In love, it’s often said that opposites attract.
One of the quickest ways to observe this in action is to ask a couple to talk about money. Especially their money.
As a financial planner, I see this as a good thing. Big spenders benefit from being reined in by their partners. And super-savers benefit from learning that money can be enjoyed, not just stockpiled.
To be compatible, you don’t need to have the same financial skill set as your significant other. But you do need to be able to talk about money with each other. And that begins as soon as (or before) you get engaged.
Figuring out how and when to broach the subject isn’t easy. Unsurprisingly, the question of money and marriage came up during a Facebook Live I recently hosted for Business Insider.
As I said during the Facebook Live, you need to know everything about your partner’s money before you tie the knot.
Once you get married, you’re going to merge your finances — whether literally or figuratively — and it helps if both of you enter into your financial relationship with eyes wide open.
It’s not that it changes whether or not you’re going to get married. It doesn’t change how much you love each other. But it’s really important to establish a deeper level of financial communication before you officially start your life together.
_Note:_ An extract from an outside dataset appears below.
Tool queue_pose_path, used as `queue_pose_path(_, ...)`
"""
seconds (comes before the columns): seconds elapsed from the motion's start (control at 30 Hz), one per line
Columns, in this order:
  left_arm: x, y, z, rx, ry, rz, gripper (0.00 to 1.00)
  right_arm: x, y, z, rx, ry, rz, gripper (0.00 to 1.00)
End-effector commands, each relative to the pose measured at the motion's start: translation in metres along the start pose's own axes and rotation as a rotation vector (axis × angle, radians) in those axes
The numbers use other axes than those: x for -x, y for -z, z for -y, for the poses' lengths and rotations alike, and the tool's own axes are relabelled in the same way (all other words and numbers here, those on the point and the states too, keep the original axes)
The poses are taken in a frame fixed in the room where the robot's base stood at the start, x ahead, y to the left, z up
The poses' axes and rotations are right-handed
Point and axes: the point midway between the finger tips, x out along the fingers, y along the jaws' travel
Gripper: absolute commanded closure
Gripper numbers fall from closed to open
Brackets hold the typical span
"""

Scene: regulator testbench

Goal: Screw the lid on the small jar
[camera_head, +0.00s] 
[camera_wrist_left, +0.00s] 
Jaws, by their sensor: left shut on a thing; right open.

Talking openly about money builds trust, which is an essential part of any lasting marriage. Trusting each other with finances leads to greater feelings of security, fewer arguments and — added bonus — a more fulfilling sex life, according to a survey from MONEY magazine.
If you can learn to talk about money, which is difficult for many couples, you’ll be better at talking about other challenging topics in your relationship. Talking about money helps establish a good foundation for communicating with each other.
Don’t be afraid to seek out a neutral third party for help if it proves stressful to manage these discussions on your own. You can meet with a financial planner to help facilitate the conversation, especially if one of you has any kind of embarrassment or shame around a certain financial topic, such as student loan debt.
Regardless of how opposite you might be on the financial front, there is good news: Money is important, but it’s not the key to marital bliss.